As for people whose tout to cultivate spiritual practice is with aversion to the objects and desires of the senses, even if their minds and thoughts are empty and still and their contemplative visualization is perfectly clear, still when they leave quietude and get into active situations, they are like fish out of water, like monkeys out of the trees.

Even people who go deep into mountain forests; cut off relations with the world for ever, and eat from the fruits of the trees as ascetics can not easily attain pure singleness of, concentration. Needless to say, it is even more difficult for those who are mendicants in name only, or shallow householders, who are so busy making a living.
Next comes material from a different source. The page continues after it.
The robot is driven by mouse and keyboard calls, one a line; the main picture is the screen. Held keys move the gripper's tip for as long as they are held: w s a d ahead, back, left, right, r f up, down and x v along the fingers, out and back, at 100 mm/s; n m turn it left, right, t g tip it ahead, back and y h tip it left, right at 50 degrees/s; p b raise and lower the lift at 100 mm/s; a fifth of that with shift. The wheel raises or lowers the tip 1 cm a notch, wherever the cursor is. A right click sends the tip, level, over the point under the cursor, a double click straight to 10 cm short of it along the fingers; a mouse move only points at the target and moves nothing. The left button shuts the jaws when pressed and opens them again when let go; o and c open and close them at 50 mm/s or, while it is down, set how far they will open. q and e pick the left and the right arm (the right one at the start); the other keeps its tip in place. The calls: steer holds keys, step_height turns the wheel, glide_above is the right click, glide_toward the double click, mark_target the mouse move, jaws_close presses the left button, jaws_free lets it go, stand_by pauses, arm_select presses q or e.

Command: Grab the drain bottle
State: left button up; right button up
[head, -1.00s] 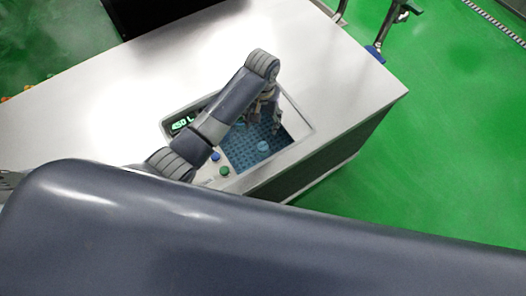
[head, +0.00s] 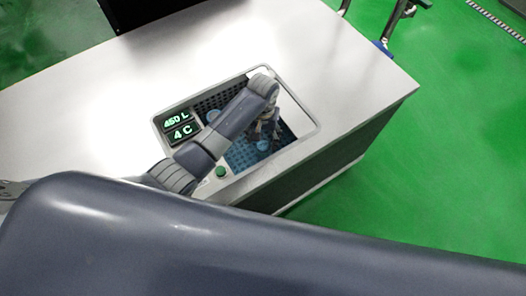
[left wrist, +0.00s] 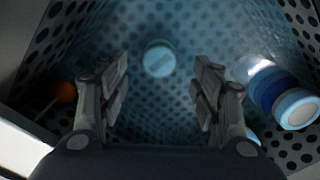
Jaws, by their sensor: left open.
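My left gripper (head: 264,130) reaches down into the recessed bin in the counter. In the left wrist view my left gripper (left wrist: 162,85) is open, its two fingers apart with nothing between the tips. A round light-blue cap (left wrist: 158,58) shows beyond the gap between them, on the bin floor. A clear bottle with a blue band and pale cap (left wrist: 275,90) leans or lies at the right, outside the right finger. I cannot tell which one is the drain bottle. In the head view a light-blue round top (head: 263,145) shows beside the gripper. My right gripper is not in view.
The bin (head: 313,128) has perforated walls and a blue perforated floor. A small orange-red thing (left wrist: 63,91) is at the left wall. A display (head: 178,126) reads 450 L and 4 C, and a green button (head: 221,172) sits at the rim. The counter (head: 330,60) is clear.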

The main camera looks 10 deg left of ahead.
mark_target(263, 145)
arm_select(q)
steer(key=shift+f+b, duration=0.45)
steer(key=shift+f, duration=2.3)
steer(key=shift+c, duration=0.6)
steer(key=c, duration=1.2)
In truth, unless you have definite certitude of overwhelming faith, or are filled with overwhelming doubt or wonder, or are inspired with overwhelming commitment, or are overtaken by overwhelming death, it is hard to attain concentration that is pure and undivided in principle and fact, inaction and stillness.

If you are wholeheartedly careful of how you spend your time, aware of the evanescence of life, concentrating singlemindedly on Zen work even in the midst of objects of desire, if you proceed right straight ahead, the iron walls will open up. You will experience the immense joy of walking over the Polar Mountain and become the Master with in the objects of sense. you will be like a lotus blooming in fire, becoming all the more colorful and more fragrant in contact with the energy of fire.
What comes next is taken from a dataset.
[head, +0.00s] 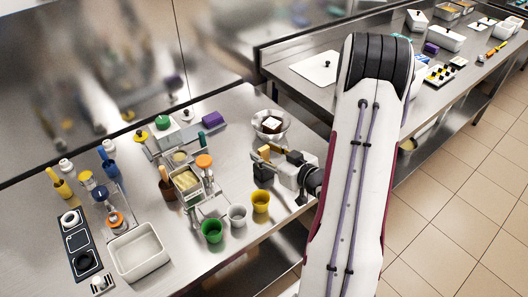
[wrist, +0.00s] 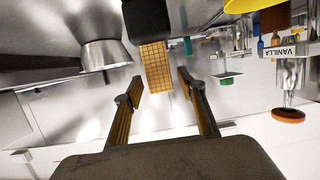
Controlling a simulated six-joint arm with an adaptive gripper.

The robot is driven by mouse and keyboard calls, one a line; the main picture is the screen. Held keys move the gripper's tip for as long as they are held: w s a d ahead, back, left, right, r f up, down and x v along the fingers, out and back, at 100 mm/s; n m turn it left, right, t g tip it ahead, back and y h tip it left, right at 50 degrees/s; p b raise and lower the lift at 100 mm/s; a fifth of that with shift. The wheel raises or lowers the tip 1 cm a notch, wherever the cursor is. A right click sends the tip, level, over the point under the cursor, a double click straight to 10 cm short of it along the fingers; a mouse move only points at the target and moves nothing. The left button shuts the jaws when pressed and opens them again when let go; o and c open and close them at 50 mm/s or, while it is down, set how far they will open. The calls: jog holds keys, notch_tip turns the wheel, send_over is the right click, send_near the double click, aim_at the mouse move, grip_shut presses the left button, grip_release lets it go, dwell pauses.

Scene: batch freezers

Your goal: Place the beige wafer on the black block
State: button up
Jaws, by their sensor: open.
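The beige wafer (wrist: 156,62) has a grid pattern and stands upright. In the wrist view, which looks inverted, one end meets the black block (wrist: 147,18); I cannot tell whether it rests on the block or in a slot. In the head view the wafer (head: 264,151) shows above the dark block (head: 263,171). My gripper (wrist: 159,79) is open, one finger on each side of the wafer's free end, with visible gaps and no clear contact. My gripper (head: 266,158) partly hides wafer and block in the head view.
A metal bowl (head: 284,130) with a brown-and-white item stands just behind my gripper. Yellow (head: 261,201), white (head: 237,216) and green (head: 212,231) cups stand in front. Left are a metal caddy, several bottles and a white tray (head: 163,254). Bare steel counter lies behind the block.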

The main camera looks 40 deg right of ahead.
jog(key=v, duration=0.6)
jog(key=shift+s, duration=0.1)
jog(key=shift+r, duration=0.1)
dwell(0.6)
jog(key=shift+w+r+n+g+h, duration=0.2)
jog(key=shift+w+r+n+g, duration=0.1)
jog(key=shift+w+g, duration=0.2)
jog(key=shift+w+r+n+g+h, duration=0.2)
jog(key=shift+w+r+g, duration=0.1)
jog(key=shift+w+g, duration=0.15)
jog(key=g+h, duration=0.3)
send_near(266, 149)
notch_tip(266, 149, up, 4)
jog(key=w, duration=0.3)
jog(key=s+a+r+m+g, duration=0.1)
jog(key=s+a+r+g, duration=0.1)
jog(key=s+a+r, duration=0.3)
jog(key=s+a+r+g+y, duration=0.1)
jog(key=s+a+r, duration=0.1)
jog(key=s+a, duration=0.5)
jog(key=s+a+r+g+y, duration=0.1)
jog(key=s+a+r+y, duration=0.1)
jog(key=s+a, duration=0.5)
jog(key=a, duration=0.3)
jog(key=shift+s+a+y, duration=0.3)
Do not say that it is harder for lay people living in the world of senses and desires to sit and meditate, or that it is hard, to concentrate with so many worldly duties, or that one with an official or professional career can not practice Zen, or that the poor and the sickly do not have the power to work on the Way. These excuses are all due to impotence of faith and superficiality of the thought of enlightenment.

If you observe that the matter of life and death is serious, and that the world is really impermanent, the will for enlightenment will grow, the thieving heart of egoism, selfishness, pride, and covetousness will gradually die out, and you will come to work on the Way by sitting meditation in which principle and fact are one.

Suppose you were to lose your only child in a crowd or drop an invaluable gem: do you think you would let the child or the, jewel go at that, just because of the bustle and the mob? Would you not look for them even if you had a lot of work to do or were poor or sickly? Even if you had to plunge into an immense crowd of people and had to continue searching into the night, you would not be easy in mind until you had found and retrieved your child or your jewel.

To have been born human and heard true teaching is a very rare opportunity, so to neglect meditation because of your career is to treat the life of wisdom of the body of truths of the Buddhas less seriously than worldly chattels. But if you search for wisdom singlemindedly like someone who has lost a child or dropped a gem, one day you will undoubtedly encounter it, whereupon you will light up with joy.

People in all walks of life have all sorts of things to attend to, how could they have the leisure to sit silently all day in quiet contemplation? Here there are Zen teachers who have not managed to cultivate this sitting meditation concentration , they teach deliberate seclusion and quietude, avoiding population centers, stating that intensive meditation concentration can not be attained in the midst of professional work, business, and labor, thus causing students to apply their minds mistakenly.

People who listen to this kind of talk consequently think of Zen as something that is hard to do and hard to practice, so they give up the inspiration to cultivate Zen, abandon the source and try to escape, time and again becoming like lowly migrant workers. This is truly lamentable. even if they have a deep aspiration due to some cause in the past, they get to where they neglect their jobs and lose their social virtues for the sake of the Way.

As an ancient said, if people today were as eager for enlightenment as they are to embrace their lovers, then no matter how busy their professional lives might be and no matter how luxurious their dwellings maybe, they would not fail to attain continuous concentration leading to appearance of the great Wonder.